Las condiciones geográficas, como digo, han hecho variar en algunos detalles el rito romero. La estación militar instalada en él extremo occidental del monte en la loma de Aldeanueva que llaman supone la existencia de una carretera magníficamente asfaltada que lleva a los automóviles, camiones y autobuses hasta  muy cerca de la cumbre. Esto hace que ya nadie utilice caballerías para la subida. La mayoría van en coche propio, otros se, apuntan al autobús que sale de Bustares y algunos, los más jóvenes, trepan por la trocha o se agarran al tomillo.
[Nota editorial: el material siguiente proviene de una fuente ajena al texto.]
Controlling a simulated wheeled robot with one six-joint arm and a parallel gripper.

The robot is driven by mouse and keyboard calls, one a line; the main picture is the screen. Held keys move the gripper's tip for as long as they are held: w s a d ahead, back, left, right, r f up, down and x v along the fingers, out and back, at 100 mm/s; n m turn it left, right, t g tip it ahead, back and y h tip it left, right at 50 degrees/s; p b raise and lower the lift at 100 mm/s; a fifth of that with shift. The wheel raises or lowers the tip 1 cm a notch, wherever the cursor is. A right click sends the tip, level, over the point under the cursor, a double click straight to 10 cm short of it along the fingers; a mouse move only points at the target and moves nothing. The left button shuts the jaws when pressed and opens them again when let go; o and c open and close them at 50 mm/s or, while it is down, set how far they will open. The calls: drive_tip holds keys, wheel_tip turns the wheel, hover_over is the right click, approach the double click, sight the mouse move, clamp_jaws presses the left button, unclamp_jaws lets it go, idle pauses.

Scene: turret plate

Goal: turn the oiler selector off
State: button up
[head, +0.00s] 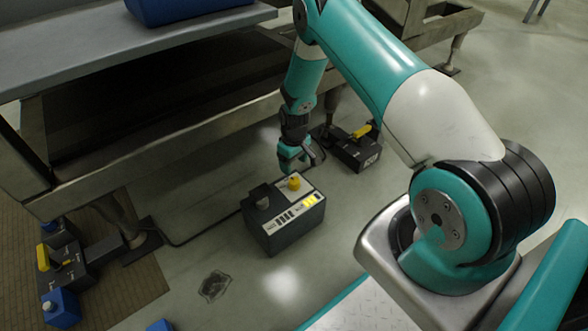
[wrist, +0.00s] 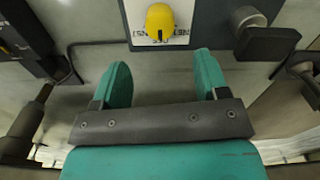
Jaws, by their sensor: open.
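A yellow knob (head: 294,182) stands on a white label plate on top of a dark grey box (head: 296,231). I cannot read which label names the oiler. In the wrist view the yellow knob (wrist: 160,22) is at the top centre, on the white plate with upside-down lettering. A grey round knob (head: 262,202) is on a black block on the same box; it also shows in the wrist view (wrist: 247,18). My gripper (head: 293,160) is open and empty, close to the box on its far side. In the wrist view its teal fingers (wrist: 162,70) are apart, short of the yellow knob.
A dark box with a yellow lever (head: 362,131) stands behind to the right. Another yellow lever (head: 43,257) is at the far left, near a blue box (head: 60,308). A metal bench frame (head: 190,137) runs behind. A floor drain (head: 215,286) lies in front.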

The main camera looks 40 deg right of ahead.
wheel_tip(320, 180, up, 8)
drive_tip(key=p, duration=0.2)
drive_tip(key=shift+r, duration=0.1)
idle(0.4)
Arriba suena la música, de alguna guitarra, y las, del tocadiscos y cajitas de pilas. Quizá todavía algún anciano cuente, a los que con él compartan la tortilla, el chorizo o el conejo, la leyenda de  cómo una madre que tenía tres hijos revoltosos y pendencieros, decidió convertirles en montes para que, aún viéndose de continuo no pudieran llegarse nunca más a las manos; y así salieron el Moncayo, el Ocejón y el Alto Rey. O les describa aquella imagen gótica, policromada y bellísima, que en  la  hornacina de la puerta de la ermita de Santa, Colomba, en Albendiego todos admiraban y respetaban, hasta que no ha muchos años, alguien decidió, al verla tan fácil presa, llevársela para siempre a algún anticuario

Será, en definitiva, una jornada donde el espíritu de las gentes serranas de Guadalajara, se ponga una vez más de manifiesto en esa nobleza, en esa alegría, en esas formas de sincera convivencia que gastan a diario. La misa será, un lazo de unión religioso, y los cantos, las comidas, las anécdotas luego, los comentarios de todo tipo, pondrían de manifiesto la viveza y la fuerza, que posee el costumbrismo de la tierra de Guadalajara, encarnado aún en sus habitantes.